Para empresa que sempre foi lucro presumido não há qualquer discussão, a lei expressamente não exige a tributação do PRINCIPAL.

A lei contempla também a hipótese de a Empresa comprovar que o tributo se refere a período ao qual a mesma adotara o regime do Lucro Presumido e, portanto, mesmo que na atualidade fosse lucro presumido ou lucro real não haveria tributação sobre os valores recuperados.

Essa interpretação da norma contempla uma lógica adotada pela Receita Federal em todas as suas manifestações sobre o assunto, qual seja, a de que o tributo recuperado somente será tributado como receita caso tenha sido utilizado como despesa dedutível em algum momento do passado.

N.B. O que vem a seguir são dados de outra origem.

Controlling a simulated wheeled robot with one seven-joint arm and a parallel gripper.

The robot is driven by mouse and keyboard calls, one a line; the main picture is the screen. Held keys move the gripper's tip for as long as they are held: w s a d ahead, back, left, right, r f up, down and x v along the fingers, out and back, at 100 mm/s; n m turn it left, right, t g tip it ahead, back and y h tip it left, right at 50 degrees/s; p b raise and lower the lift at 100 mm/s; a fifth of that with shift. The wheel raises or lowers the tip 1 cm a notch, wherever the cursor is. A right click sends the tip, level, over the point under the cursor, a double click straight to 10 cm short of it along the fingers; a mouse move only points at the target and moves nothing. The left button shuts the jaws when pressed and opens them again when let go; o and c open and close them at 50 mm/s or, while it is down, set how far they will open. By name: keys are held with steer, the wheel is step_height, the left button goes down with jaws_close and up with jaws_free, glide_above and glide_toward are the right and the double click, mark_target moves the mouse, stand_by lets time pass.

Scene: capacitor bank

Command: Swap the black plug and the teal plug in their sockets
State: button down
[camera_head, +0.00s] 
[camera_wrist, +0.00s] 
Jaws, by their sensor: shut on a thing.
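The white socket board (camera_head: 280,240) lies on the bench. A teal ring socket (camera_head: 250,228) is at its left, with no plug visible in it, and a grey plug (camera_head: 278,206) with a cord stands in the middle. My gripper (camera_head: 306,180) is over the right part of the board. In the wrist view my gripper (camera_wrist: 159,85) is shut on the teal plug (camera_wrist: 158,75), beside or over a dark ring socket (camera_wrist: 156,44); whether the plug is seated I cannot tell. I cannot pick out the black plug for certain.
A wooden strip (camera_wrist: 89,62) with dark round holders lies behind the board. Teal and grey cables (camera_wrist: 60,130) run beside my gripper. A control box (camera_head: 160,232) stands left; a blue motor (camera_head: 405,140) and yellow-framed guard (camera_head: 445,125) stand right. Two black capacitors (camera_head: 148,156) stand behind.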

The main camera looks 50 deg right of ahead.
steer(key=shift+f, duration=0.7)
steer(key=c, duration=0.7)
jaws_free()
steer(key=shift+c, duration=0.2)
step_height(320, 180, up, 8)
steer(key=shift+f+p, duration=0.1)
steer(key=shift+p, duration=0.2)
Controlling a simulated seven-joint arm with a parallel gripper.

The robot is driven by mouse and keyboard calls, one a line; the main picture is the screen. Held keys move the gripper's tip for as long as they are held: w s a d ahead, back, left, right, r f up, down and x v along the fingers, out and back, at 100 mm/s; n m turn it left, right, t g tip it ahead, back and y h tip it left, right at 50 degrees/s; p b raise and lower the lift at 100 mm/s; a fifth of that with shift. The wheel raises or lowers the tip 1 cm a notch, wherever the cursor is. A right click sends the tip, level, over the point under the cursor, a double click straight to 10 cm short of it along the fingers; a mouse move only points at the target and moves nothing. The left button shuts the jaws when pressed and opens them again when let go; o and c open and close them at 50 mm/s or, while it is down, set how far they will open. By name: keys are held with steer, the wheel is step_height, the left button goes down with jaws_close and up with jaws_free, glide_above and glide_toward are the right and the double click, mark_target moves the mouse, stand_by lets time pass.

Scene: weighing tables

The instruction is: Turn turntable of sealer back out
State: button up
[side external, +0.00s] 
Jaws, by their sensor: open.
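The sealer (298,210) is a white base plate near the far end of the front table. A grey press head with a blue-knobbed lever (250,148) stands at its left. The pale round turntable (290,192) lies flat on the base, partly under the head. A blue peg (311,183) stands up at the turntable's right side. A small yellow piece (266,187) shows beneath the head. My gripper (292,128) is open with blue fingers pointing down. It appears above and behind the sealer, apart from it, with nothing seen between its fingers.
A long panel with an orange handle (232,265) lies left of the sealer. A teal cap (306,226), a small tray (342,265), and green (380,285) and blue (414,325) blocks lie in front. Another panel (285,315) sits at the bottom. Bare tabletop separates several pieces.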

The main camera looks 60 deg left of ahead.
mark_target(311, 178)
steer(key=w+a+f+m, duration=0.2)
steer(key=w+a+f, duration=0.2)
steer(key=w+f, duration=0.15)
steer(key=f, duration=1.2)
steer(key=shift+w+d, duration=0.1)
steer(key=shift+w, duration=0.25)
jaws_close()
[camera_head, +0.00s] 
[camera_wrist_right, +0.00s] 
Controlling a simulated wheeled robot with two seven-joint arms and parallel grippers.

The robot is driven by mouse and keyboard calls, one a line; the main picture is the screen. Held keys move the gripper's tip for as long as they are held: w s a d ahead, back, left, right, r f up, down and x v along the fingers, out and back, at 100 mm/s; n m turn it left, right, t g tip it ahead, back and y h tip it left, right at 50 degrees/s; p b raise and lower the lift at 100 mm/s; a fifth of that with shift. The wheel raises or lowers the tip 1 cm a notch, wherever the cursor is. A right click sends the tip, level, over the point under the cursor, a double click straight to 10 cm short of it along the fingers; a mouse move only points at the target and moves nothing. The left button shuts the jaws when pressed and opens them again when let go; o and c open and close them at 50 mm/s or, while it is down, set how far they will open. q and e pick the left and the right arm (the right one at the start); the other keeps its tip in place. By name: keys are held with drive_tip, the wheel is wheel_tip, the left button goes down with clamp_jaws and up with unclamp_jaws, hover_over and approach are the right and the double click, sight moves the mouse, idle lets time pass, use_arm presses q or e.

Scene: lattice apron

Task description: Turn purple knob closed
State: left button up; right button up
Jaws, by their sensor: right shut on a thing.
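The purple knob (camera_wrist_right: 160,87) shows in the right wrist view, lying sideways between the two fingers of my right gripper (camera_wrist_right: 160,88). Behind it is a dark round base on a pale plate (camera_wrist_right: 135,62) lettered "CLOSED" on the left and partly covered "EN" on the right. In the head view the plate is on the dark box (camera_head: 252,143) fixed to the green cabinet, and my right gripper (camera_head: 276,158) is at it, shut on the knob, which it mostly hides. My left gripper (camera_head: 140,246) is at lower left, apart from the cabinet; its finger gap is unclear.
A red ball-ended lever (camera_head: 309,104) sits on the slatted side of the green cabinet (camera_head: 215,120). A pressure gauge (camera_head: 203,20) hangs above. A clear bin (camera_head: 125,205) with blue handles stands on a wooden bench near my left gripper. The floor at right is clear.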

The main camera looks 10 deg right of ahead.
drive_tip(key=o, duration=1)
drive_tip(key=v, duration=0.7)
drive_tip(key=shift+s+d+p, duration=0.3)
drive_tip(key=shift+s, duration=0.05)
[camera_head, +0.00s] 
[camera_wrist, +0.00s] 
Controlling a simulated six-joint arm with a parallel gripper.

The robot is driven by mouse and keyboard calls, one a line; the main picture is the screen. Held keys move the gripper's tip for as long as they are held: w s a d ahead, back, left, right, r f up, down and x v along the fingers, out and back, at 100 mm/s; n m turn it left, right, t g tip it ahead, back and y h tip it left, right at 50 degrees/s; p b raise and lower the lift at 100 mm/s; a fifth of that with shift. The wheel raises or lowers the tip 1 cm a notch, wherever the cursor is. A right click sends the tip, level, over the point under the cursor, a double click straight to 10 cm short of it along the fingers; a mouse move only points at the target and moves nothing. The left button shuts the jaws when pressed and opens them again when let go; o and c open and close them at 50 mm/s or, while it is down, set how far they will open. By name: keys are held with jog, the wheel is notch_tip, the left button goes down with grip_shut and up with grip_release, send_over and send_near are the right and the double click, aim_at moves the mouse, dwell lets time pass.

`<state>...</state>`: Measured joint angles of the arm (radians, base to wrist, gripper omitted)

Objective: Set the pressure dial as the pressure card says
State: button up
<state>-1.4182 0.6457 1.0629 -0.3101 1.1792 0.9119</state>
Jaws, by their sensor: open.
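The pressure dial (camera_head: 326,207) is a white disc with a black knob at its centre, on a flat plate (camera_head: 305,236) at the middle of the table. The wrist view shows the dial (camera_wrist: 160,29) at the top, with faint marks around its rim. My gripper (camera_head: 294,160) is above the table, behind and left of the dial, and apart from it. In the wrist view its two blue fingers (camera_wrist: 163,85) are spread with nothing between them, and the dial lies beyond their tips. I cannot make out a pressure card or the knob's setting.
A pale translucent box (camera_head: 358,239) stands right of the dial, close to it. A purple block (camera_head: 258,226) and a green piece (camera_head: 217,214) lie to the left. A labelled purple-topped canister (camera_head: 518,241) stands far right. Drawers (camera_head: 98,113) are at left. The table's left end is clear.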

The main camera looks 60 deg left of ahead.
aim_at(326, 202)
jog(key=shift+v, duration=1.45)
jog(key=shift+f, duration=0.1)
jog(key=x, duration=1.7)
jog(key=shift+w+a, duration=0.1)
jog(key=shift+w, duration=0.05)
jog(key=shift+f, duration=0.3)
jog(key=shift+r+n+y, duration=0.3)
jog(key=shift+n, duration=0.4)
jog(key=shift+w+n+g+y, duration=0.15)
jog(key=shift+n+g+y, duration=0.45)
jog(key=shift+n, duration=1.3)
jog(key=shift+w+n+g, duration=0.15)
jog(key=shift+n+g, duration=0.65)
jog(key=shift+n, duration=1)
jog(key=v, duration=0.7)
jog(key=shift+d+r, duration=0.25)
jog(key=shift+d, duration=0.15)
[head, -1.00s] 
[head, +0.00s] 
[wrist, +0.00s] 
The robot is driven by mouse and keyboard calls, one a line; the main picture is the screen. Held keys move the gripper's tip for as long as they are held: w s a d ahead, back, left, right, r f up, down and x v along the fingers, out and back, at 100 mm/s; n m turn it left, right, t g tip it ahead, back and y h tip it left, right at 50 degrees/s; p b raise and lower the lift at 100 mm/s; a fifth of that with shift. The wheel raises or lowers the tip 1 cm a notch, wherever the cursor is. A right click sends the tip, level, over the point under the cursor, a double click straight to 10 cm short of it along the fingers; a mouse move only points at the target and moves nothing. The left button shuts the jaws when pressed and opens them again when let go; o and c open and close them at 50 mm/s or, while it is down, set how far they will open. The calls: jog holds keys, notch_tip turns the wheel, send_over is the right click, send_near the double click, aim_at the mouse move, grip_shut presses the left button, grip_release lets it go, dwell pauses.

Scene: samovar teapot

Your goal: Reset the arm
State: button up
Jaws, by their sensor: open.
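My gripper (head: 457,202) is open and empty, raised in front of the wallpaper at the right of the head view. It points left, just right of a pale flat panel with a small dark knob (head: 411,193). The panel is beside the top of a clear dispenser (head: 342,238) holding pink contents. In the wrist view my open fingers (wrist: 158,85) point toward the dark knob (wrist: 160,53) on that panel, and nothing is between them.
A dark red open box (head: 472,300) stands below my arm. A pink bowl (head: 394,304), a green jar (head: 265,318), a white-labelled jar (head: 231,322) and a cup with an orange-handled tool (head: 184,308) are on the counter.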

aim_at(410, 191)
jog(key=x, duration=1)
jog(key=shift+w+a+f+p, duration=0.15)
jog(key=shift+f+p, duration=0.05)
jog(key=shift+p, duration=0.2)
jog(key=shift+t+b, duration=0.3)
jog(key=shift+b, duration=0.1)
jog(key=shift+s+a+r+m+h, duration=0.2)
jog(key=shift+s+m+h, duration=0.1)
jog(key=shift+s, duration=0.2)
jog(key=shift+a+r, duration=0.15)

É o que se observa no Ato Declaratório Interpretativo SRF nº 25, de 24 de dezembro de 2003: “Art. 1º. Os valores restituídos a título de tributo pago indevidamente serão tributados pelo Imposto sobre a Renda das Pessoas Jurídicas (IRPJ) e pela Contribuição Social sobre o Lucro Líquido (CSLL), se, em períodos anteriores, tiverem sido computados como despesas dedutíveis do lucro real e da base de cálculo da CSLL.”(grifos nossos)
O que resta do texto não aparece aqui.